WHAT YOU NEED TO DO:
Copy exactly the stretch of lines from the one holding "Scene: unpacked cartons" through the last line of the data below, inclusive. Leave out pictures.

DATASET EXCERPT:
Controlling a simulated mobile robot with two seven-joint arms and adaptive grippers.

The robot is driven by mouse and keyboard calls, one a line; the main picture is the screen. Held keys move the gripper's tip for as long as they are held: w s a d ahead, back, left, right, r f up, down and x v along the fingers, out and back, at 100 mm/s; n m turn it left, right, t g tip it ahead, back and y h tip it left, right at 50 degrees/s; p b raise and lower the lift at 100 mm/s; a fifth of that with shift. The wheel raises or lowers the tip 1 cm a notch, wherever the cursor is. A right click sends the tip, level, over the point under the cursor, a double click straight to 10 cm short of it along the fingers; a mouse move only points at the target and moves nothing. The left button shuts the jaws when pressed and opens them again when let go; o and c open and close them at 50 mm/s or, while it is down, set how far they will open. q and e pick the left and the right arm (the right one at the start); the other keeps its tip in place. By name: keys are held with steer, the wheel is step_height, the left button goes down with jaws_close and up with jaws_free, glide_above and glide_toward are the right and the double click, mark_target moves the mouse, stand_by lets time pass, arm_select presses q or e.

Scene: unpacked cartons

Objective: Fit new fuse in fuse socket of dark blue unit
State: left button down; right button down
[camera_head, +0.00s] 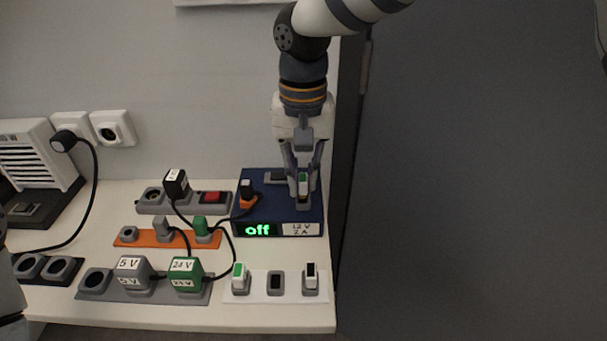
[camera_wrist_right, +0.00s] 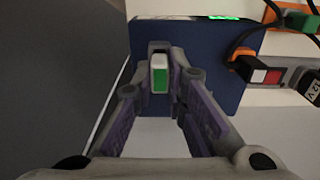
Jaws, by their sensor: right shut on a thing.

RESPONSE TO THIS EXERCISE:
Scene: unpacked cartons

Objective: Fit new fuse in fuse socket of dark blue unit
State: left button down; right button down
[camera_head, +0.00s] 
[camera_wrist_right, +0.00s] 
Jaws, by their sensor: right shut on a thing.

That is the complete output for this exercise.